KidKare reports can support childcare and CACFP workflows such as attendance, meal counts, claim review, error letters, eForms records, receipts, milk audit and sponsor oversight. The exact report depends on user role and product area.
Why is my KidKare report blank?
Check the role, date range, claim month, filters and whether the underlying data was entered, imported or completed. A blank report can come from the wrong month or missing source data rather than a broken report.
Where is the Daily Attendance + Meal Count Report?
KidKare’s independent-center report page describes the Daily Attendance + Meal Count Report as showing attendance and meal counts entered into KidKare by day, separated by classroom.
Where is the Milk Audit?
KidKare’s Milk Audit article says to click Claims from the left menu, then Milk Audit, then select the claim month in the Month box.

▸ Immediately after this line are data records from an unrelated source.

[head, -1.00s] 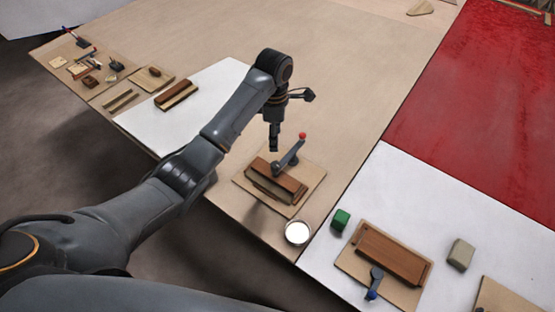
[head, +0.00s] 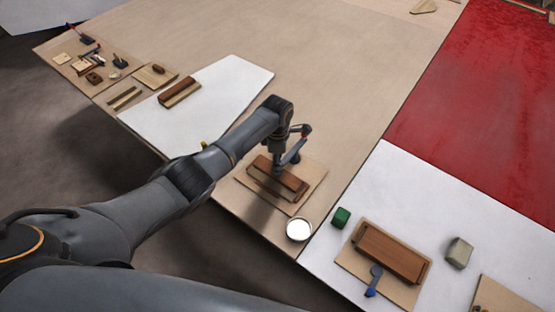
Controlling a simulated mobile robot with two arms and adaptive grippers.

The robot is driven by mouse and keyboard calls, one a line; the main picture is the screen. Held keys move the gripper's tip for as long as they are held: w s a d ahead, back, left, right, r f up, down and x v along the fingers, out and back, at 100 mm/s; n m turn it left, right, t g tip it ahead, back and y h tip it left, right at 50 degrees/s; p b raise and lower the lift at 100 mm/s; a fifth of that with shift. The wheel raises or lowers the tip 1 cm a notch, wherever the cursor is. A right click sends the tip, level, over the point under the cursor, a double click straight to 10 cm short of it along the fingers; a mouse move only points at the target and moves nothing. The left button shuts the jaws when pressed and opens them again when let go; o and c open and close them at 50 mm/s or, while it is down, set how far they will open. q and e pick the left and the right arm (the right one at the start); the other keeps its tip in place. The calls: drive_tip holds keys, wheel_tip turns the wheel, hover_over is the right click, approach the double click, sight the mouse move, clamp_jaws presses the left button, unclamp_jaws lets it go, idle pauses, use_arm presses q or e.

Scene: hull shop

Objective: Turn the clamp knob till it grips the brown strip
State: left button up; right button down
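A brown strip (head: 292,181) lies on a wooden block on a small tan board (head: 312,178) at the table's near edge. My left gripper (head: 279,170) points down over the far side of the strip, close to the clamp arm. Its fingers are small and dark, so I cannot tell whether they are open or touching anything. A second clamp with a blue knob (head: 370,292) stands by another brown block (head: 390,252) at the lower right. My right gripper is out of view.
A white round tin (head: 299,229) stands near the board at the table edge. A green cube (head: 341,217) and a grey block (head: 459,252) sit on the white sheet (head: 400,190). Small wooden parts (head: 95,77) lie at the far left. The table's middle is clear.

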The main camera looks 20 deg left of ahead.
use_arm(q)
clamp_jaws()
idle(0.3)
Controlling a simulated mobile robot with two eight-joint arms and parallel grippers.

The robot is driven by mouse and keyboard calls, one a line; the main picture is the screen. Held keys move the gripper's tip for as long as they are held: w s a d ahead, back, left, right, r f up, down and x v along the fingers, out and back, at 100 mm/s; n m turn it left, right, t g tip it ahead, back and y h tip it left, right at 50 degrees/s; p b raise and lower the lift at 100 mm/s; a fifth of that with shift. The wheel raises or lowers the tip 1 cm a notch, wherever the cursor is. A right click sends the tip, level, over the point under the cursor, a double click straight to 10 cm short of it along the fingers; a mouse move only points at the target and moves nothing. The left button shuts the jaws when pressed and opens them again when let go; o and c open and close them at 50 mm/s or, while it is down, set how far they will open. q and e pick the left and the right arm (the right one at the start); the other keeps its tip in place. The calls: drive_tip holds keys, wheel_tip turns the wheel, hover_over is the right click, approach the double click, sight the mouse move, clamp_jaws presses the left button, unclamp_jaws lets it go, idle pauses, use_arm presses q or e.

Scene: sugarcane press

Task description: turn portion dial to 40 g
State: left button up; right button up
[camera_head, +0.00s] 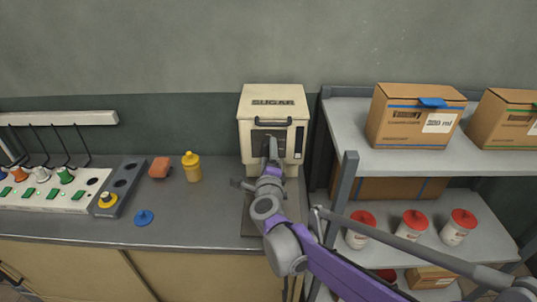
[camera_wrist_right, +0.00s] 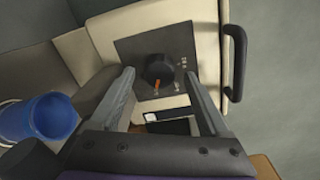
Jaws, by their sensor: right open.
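The cream dispenser marked SUGAR (camera_head: 250,132) stands at the back of the counter. My right gripper (camera_head: 269,150) is in front of its face and hides the dial in the head view. In the right wrist view the black portion dial (camera_wrist_right: 160,69) sits on a dark plate (camera_wrist_right: 135,48), with an orange pointer mark toward the lower edge of the picture. The scale marks beside it are too small to read. My right gripper's open fingers (camera_wrist_right: 161,76) are on either side of the dial; I cannot tell whether they touch it. My left gripper is out of view.
A black handle (camera_wrist_right: 235,62) is on the dispenser. A blue container (camera_wrist_right: 52,118) is at the wrist view's left. A yellow bottle (camera_head: 192,170), orange block (camera_head: 160,167) and blue lid (camera_head: 144,217) are left on the counter. A shelf (camera_head: 420,160) with boxes and red-lidded jars stands right.

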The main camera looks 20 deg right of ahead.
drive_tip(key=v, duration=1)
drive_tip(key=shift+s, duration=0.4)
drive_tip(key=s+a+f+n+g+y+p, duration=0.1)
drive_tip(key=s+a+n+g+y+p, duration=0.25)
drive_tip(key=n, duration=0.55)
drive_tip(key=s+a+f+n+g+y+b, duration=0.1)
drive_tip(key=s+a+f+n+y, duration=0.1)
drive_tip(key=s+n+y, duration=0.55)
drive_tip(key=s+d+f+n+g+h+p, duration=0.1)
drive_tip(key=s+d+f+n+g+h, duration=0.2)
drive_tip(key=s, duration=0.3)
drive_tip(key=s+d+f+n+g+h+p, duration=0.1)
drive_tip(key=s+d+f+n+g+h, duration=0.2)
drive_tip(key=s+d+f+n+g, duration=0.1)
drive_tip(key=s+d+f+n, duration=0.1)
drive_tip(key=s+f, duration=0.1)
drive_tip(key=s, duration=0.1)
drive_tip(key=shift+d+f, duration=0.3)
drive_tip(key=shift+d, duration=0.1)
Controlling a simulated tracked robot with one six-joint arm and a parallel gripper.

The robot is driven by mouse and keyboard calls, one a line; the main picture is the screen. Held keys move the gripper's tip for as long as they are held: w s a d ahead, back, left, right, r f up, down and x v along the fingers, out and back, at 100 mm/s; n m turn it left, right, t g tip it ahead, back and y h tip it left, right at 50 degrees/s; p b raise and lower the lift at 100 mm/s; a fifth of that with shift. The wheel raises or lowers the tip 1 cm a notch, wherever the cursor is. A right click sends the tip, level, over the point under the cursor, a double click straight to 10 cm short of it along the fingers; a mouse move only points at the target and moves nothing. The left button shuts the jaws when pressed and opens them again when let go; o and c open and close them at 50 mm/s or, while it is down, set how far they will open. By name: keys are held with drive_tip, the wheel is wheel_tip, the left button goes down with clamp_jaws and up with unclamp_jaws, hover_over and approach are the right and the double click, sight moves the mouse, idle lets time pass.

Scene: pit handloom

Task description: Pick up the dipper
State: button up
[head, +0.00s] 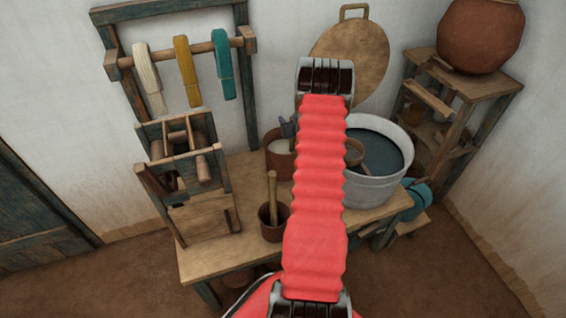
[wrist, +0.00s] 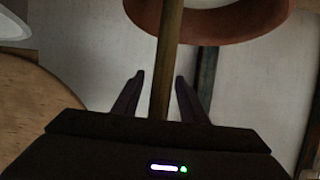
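My gripper (head: 288,128) shows only in part, beside the arm and above a terracotta pot with pale contents (head: 280,160). In the wrist view a long wooden stick (wrist: 168,60), probably the dipper's handle, runs between the fingers of my gripper (wrist: 157,88). The fingers are apart, with a gap on both sides of the stick. Its lower end is hidden by the gripper body.
The terracotta pot's rim (wrist: 270,25) is close in the wrist view. A smaller pot with a wooden handle (head: 273,210) stands on the table (head: 215,262). A wooden frame (head: 205,220) is at left, a round tray (head: 372,50) behind, and a shelf (head: 455,110) at right.

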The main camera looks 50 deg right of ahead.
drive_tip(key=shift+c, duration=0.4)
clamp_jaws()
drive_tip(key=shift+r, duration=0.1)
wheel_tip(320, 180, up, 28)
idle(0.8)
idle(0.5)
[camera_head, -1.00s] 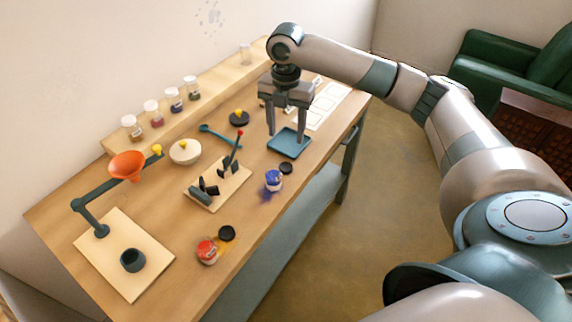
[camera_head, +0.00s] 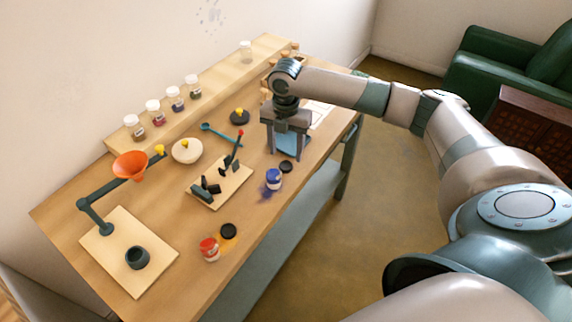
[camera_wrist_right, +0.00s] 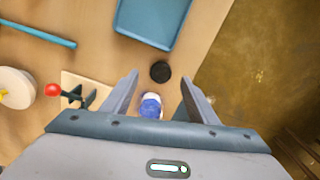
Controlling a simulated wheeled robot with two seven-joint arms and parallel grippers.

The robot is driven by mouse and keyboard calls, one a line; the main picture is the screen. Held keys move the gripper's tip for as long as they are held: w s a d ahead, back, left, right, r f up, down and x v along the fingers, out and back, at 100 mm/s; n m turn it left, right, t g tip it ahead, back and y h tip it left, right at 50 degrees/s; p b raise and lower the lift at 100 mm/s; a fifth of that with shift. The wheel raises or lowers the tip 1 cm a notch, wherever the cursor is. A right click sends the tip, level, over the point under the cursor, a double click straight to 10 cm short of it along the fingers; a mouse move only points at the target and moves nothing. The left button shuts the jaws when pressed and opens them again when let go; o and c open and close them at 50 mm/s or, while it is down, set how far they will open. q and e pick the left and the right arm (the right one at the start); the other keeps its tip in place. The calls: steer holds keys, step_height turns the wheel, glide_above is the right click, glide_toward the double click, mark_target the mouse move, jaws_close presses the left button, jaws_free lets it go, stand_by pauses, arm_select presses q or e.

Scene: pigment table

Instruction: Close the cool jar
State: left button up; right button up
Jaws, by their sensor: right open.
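The cool jar (camera_head: 274,179) is a small white jar with blue contents, standing near the front edge of the table with blue powder spilled beside it. In the right wrist view the jar (camera_wrist_right: 151,105) shows between the fingers, farther down. A black lid (camera_head: 286,166) lies flat on the table just beyond the jar; it also shows in the right wrist view (camera_wrist_right: 160,71). My right gripper (camera_head: 286,157) is open and empty, pointing down above the table close to the lid. My left gripper is not in view.
A blue tray (camera_head: 292,141) lies behind the right gripper. A board with a red-knobbed lever (camera_head: 228,165) is left of the cool jar. An orange funnel (camera_head: 130,165) is on a stand. Several jars line the back shelf.

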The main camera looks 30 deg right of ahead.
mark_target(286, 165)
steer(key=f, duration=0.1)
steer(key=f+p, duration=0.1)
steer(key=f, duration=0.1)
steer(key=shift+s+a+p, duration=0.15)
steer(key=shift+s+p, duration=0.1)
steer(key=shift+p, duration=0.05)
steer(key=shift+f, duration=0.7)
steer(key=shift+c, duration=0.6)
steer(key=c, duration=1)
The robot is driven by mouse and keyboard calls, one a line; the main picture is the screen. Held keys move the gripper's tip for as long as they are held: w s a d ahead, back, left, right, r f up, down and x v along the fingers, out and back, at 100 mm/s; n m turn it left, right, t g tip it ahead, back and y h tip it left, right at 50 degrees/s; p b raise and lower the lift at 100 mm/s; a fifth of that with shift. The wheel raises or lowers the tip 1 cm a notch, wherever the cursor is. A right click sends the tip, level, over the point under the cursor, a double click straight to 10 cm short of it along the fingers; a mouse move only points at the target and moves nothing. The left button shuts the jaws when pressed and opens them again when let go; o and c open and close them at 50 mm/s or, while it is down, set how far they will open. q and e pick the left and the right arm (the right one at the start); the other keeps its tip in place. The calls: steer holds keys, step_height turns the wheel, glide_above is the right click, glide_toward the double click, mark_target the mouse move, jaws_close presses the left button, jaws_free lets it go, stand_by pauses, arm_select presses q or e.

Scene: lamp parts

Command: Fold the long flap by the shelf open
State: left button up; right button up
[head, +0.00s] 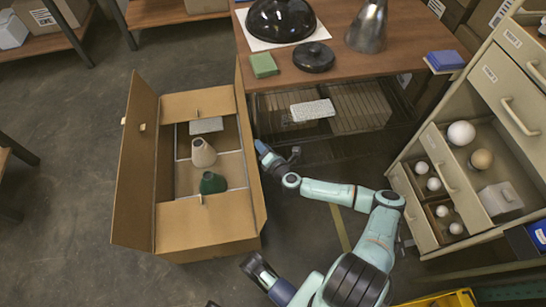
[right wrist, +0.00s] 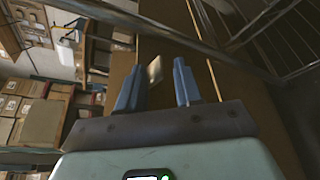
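The cardboard box (head: 205,239) stands on the floor with lamp parts inside. Its long flap by the shelf (head: 251,150) shows in the head view as a narrow, steep strip along the right side. The opposite long flap (head: 136,180) is folded outward to the left. My right gripper (head: 262,147) is just beside the shelf-side flap in the head view. In the right wrist view its blue fingers (right wrist: 157,72) are apart, with brown cardboard and a small pale piece (right wrist: 155,69) beyond them. Contact cannot be told.
The wooden shelf unit (head: 345,65) stands right behind my right gripper, with a wire lower level (head: 275,120) holding boxes. A drawer cabinet (head: 440,145) with open drawers of bulbs is at the right. Grey floor (head: 70,140) is free left of the box.

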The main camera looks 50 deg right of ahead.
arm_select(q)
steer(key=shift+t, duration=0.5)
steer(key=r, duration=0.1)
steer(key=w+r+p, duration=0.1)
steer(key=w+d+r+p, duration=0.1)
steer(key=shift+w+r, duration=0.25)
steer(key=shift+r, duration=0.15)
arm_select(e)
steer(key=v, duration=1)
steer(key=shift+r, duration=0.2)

What is the Claim Error Report?
KidKare’s HX claim-data report page says the Claim Error Report generates the Office Error Report and/or Provider Error Letter.
Can completed eForms be printed?
Yes. KidKare’s eForms reporting article says completed eForms are stored in KidKare and can be retrieved and printed from eForms, then Reports, using filters such as Enrollment or Re-Enrollment.
Why do report totals differ between users?
Different users may have different roles, permissions, filters, claim months, policies or sponsor settings. April 2026 release notes show that even a report such as Meal Counts & Attendance with FRP can be affected by an organization-level configurable policy.
Should I contact KidKare or my sponsor about a report?
Contact the sponsor first when the report depends on sponsor setup, claim routing, provider enablement or local CACFP process. Contact KidKare support when the issue is technical, role-appropriate and still present after checking filters, month and permissions.
For reports, start with the record behind the report: meals, attendance, claim, eForm, receipt or import.